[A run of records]
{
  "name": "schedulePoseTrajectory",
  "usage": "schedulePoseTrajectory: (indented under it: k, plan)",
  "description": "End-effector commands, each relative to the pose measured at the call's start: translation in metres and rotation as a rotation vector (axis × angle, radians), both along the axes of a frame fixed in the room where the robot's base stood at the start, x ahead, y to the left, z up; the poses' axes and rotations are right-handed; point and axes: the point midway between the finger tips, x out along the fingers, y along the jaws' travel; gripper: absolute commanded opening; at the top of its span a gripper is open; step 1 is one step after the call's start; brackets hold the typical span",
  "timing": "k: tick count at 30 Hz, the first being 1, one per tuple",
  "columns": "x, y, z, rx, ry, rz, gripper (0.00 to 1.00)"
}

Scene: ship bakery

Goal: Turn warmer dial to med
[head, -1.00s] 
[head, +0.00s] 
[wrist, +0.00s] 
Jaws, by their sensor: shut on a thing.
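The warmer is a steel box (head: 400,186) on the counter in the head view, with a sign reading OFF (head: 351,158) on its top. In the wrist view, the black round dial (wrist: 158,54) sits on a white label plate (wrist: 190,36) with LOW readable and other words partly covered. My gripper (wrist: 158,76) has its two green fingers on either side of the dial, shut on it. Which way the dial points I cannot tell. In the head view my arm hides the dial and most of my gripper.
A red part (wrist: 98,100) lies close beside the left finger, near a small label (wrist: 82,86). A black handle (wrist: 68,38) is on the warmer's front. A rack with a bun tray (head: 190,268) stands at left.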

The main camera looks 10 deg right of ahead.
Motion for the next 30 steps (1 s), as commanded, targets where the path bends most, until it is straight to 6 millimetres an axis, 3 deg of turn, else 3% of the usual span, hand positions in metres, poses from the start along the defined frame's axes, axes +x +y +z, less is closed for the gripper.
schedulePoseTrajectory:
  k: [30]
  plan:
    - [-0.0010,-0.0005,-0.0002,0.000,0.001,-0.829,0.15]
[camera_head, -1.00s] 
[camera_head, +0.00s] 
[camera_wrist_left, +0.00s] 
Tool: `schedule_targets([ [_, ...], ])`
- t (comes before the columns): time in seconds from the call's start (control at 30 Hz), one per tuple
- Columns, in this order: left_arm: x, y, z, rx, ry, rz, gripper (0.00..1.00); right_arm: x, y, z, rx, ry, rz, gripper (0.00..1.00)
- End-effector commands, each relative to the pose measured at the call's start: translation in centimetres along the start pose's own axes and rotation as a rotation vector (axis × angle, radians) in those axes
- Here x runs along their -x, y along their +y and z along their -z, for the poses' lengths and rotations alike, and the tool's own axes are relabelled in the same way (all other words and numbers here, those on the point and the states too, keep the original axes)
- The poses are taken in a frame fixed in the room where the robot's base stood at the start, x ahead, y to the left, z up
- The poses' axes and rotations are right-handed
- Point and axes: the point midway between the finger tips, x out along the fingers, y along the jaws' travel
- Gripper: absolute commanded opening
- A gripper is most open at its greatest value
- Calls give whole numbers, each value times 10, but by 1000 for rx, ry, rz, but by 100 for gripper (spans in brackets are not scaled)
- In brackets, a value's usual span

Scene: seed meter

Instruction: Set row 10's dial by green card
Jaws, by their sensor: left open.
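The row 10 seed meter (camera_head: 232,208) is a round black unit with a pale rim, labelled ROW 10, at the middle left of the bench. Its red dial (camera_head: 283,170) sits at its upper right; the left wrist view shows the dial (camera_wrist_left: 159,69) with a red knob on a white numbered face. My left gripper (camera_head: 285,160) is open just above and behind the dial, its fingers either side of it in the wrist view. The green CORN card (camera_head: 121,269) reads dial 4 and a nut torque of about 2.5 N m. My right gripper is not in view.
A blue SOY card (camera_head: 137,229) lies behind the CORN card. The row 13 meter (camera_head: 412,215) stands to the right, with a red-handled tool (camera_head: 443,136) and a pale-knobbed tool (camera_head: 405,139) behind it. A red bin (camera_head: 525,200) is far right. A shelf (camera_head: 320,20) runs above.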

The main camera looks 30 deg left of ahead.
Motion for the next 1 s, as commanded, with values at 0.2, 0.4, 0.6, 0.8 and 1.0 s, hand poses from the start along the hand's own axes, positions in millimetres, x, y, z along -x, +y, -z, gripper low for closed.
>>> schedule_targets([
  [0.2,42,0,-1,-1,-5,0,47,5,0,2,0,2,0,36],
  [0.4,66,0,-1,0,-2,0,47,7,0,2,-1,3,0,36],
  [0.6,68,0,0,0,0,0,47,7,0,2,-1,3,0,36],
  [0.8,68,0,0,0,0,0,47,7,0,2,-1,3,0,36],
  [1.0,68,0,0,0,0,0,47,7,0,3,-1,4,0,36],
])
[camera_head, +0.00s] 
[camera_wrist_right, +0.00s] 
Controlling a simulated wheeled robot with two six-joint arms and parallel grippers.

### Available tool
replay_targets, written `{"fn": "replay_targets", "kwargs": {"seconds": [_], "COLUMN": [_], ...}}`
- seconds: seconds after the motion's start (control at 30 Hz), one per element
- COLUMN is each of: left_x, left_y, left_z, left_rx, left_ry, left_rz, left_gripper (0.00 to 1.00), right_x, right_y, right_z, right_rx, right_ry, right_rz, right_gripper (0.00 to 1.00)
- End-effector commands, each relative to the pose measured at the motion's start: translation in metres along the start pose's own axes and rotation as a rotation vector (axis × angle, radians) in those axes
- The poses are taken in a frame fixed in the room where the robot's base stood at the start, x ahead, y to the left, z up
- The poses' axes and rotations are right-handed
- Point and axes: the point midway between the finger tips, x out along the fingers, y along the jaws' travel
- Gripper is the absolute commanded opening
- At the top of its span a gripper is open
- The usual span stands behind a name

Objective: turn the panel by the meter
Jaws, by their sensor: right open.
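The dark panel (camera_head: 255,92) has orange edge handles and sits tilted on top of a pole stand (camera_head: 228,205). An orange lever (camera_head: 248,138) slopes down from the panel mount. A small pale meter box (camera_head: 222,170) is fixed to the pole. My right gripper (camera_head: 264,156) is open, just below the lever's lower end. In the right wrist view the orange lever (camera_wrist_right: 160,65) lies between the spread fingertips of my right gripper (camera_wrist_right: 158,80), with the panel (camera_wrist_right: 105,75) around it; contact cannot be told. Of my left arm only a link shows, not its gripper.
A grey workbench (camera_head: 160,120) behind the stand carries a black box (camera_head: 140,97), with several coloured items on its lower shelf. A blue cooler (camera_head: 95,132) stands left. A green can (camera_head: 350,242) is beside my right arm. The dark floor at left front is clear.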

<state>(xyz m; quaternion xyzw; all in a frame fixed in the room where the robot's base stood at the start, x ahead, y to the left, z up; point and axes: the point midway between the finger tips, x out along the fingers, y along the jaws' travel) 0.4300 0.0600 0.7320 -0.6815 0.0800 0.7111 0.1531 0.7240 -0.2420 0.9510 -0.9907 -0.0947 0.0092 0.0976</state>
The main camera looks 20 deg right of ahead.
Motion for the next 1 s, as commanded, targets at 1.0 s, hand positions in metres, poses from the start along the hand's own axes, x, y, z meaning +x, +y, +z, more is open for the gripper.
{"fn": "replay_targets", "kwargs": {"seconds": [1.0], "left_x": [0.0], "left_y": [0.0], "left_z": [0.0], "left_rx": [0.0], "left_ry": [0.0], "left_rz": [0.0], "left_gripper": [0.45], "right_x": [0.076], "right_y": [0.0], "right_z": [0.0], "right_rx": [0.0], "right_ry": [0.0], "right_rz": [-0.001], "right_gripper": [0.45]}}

▶ **Task brief**
Exactly the lines from the one holding "at the motion's" through the one holding "- At the top of its span a gripper is open" should be printed, ends included.

▶ **Full solution**
- End-effector commands, each relative to the pose measured at the motion's start: translation in metres along the start pose's own axes and rotation as a rotation vector (axis × angle, radians) in those axes
- The poses are taken in a frame fixed in the room where the robot's base stood at the start, x ahead, y to the left, z up
- The poses' axes and rotations are right-handed
- Point and axes: the point midway between the finger tips, x out along the fingers, y along the jaws' travel
- Gripper is the absolute commanded opening
- At the top of its span a gripper is open

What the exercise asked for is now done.